Paterson’s payday, for a ‘public relations problem’
ALBANY—Former Governor David Paterson was paid at least $386,000 in 2013 to consult for various interest groups, including $50,000 to help a Republican-linked firm handle a “public relations problem” for one of its clients, records show.
Paterson, the recently named chairman of the Democratic state committee, was paid between $50,000 and $75,000 from Mercury LLC, according to a 2013 financial disclosure form, filed with the state's ethics watchdog. The communications firm was founded by Pataki administration veterans, who along with Paterson were tight-lipped on the exact nature of Paterson's consulting.
“It's not a current engagement right now,” said Mike McKeon, the managing director of Mercury's New York office who has worked on Republican outreach for Andrew Cuomo. “I'm not going to discuss it. … It was a big help. That's about it.”
Paterson, who also serves on the board of the Metropolitan Transportation Authority, said little more than that Mercury reached out to him.
“If they're not revealing who their client is, I'm certainly not going to, but I can tell you that the client had absolutely nothing to do with the M.T.A. And absolutely nothing to do with government,” Paterson said. “It was a public relations problem their client had.”
The former governor's biggest payor was Touro College, where he taught classes and also offered community relations assistance as it developed facilities in Queens and Westchester County.
Paterson was also paid between $20,000 and $50,000 for the radio show he briefly co-hosted with Curtis Sliwa on AM 970. His other consulting clients include Exact Capital, which is developing the Victoria Theater on 125th Street; digital start-ups the Job Channel Network and Social Gaming Network; an LLC called Royal One Real Estate; Red Apple Management, which is controlled by Republican donor John Catsimatidis; and The Remi Group, a Charlotte-based company with a $57 million state contract to help maintenance services and two health benefits management companies.
Paterson will not be paid a salary for his service as Democratic chairman, party spokesman Peter Kauffmann said. Neither of his predecessors was paid.
Other parties do pay their chairmen, including the Conservative Party. Its longtime chairman, Mike Long, was paid between $100,000 and $150,000 in 2013. Independence Party chairman Frank MacKay was paid a combined salary between $125,000 and $175,000 from the party's Suffolk County and state committees.

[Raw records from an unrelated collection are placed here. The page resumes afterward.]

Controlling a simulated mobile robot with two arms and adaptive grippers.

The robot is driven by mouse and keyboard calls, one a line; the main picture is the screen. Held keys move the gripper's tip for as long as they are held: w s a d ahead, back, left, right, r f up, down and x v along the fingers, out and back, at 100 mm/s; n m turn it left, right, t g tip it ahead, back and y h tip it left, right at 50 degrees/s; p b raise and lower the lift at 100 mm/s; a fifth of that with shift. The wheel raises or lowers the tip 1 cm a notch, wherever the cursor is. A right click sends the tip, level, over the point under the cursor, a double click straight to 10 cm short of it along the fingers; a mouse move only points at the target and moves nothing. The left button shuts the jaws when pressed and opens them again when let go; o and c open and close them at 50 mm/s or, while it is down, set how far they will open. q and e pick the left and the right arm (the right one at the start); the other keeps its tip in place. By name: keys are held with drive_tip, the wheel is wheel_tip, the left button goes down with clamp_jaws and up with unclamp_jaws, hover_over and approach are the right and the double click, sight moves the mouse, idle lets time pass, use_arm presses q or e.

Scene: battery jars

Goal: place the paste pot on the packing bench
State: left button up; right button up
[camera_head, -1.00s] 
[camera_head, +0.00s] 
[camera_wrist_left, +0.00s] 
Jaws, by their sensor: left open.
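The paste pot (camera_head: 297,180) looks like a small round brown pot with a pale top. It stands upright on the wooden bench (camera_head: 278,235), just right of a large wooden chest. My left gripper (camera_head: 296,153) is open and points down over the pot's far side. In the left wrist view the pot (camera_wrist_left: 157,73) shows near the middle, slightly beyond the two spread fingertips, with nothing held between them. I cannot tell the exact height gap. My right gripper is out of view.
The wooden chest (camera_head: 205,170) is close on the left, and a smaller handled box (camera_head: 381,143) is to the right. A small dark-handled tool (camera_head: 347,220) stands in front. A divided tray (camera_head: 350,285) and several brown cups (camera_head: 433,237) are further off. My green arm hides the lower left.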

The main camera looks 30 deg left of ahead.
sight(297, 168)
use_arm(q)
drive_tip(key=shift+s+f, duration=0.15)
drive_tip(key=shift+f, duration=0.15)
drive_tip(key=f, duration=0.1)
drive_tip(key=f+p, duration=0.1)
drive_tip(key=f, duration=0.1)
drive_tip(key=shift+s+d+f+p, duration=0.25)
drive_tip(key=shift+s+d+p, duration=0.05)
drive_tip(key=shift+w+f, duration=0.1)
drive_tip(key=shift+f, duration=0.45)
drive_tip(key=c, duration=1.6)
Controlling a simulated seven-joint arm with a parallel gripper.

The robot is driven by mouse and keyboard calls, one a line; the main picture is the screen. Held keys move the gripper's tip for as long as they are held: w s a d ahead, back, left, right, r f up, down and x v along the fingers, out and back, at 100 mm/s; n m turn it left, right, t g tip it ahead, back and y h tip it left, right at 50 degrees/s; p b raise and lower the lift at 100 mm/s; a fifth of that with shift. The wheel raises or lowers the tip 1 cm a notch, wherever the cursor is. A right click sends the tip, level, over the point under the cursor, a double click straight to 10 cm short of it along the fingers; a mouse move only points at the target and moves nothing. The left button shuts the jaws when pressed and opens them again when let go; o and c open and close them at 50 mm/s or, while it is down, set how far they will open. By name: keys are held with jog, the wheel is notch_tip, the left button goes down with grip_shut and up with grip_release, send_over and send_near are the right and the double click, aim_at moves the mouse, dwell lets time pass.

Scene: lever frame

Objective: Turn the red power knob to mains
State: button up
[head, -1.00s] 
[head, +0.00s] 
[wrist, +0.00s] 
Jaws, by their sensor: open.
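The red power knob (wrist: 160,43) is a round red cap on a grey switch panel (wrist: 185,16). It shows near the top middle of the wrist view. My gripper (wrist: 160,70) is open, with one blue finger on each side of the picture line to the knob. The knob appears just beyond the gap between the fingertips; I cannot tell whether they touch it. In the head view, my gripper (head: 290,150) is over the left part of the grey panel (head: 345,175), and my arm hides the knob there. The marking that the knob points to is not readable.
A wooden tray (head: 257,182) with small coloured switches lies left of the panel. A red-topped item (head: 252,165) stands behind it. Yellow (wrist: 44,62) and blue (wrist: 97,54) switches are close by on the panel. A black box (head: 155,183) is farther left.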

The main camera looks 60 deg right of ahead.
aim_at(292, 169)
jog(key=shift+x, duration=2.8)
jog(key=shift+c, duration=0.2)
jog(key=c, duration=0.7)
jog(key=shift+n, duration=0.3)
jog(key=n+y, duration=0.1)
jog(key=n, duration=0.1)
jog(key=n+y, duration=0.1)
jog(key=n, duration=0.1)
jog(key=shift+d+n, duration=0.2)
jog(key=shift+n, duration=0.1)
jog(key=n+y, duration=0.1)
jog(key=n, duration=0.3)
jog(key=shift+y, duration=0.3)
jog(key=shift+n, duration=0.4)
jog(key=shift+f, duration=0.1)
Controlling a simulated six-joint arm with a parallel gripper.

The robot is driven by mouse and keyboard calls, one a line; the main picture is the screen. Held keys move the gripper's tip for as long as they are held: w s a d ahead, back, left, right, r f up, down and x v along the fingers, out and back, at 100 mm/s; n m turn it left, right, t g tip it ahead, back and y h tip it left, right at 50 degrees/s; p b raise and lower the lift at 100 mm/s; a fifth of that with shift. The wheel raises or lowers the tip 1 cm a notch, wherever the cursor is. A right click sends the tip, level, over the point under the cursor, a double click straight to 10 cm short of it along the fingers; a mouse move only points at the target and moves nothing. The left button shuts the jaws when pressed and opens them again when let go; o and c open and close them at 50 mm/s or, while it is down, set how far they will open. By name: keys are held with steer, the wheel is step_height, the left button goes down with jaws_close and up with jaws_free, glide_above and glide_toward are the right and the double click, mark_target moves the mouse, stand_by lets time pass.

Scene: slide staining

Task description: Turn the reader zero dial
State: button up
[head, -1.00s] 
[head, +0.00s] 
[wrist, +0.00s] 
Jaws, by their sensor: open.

The Working Families Party and Republican Party did not pay their chairs.
Records for 2013 mirror a 2012 disclosure form that show Republican chairman Ed Cox drew the bulk of his income from investments, as well as a directorship in Noble Energy Corp., which paid him between $250,000 and $350,000 a year. Noble does not have active operations in New York, but could engage in natural gas hydrofracking if the process is approved. S.E.C. filings list opposition to hydrofracking as a potential threat to its interests, and it has filed a standard business certificate with the Department of State.
But Company spokespeople as well as Cox have said there are no plans to drill in the Empire State. Democrats, noting that support for fracking is a key plank in the G.O.P. platform, have said this is a conflict of interest.
Bob Master, the legal chair of the labor-backed Working Families Party, was paid between $100,000 and $150,000 as the political director for the Communications Workers of America District One.
CLARIFICATION: This post has been updated to more fully explain Noble Energy's posture toward drilling in New York.